I have trouble with seasonal cooking. I like hot soups year-round. I will rarely turn down a good stew. I'm uninspired by salads until August, when I can pluck tomatoes and cucumbers right from my mom's backyard garden. I may have qualms about using the oven when it's 80+ degrees in my non-air conditioned apartment, but a nice poppy seed roll chases away my regrets.Svekolnik, also known as cold borsch, is one of my consessions to warm weather. It's nothing like hot borsch, which is a meal in a bowl. Rather, svekolnik is a light, low-calorie soup that tastes bests when the weather is hot, hot, hot. It could almost pass for hip, vegan raw food. I'm cheating a bit here because my mom made the soup above. But I liked eating it and will make a svekolnik of my own one of these days.
I don't have the exact recipe, but the basic technique is this: In a soup pot, bring beets and water to a boil, then simmer until the beets are tender. Remove and cool the beets, then peel and grate, adding them back to the liquid.
[Update, August 08: The recipe is this: thoroughly wash and scrub a pound of beets. Cover the beets with six cups of water; bring to a boil; then simmer for 60-90 minutes until soft. Proceed as written.]
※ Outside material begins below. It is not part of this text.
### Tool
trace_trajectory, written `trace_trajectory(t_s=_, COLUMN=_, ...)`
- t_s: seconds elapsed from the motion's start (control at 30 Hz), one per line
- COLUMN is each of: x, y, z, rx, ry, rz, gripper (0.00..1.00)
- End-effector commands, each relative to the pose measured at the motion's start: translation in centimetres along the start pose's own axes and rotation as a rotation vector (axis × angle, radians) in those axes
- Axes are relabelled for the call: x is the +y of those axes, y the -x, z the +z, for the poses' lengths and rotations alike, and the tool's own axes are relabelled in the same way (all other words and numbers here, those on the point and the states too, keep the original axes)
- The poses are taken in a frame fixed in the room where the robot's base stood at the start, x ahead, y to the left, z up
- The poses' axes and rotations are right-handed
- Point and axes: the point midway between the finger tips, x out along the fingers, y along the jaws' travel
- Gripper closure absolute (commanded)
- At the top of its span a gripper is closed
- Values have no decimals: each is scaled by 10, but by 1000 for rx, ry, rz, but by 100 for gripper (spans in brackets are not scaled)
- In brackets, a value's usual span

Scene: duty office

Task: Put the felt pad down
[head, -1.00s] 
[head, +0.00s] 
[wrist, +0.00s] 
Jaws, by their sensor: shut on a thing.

Add lemon juice, red wine vinegar, sugar, salt and pepper to the beet liquid to taste. This is the hardest part--underseason, and the soup will be bland. It should taste sweet-and-sour, erring on the side of sour. My mom's secret ingredient is a good splash of dill pickle brine. Chill the soup throughly in the fridge, preferably overnight.
Right before serving, chop up: hardboiled eggs, boiled and peeled potatoes, fresh peeled cucumbers, scallions, dill and parsley. I also like pickles in svekolnik. Divide the fix-ins between bowls, ladle the soup over the top and serve with sour cream.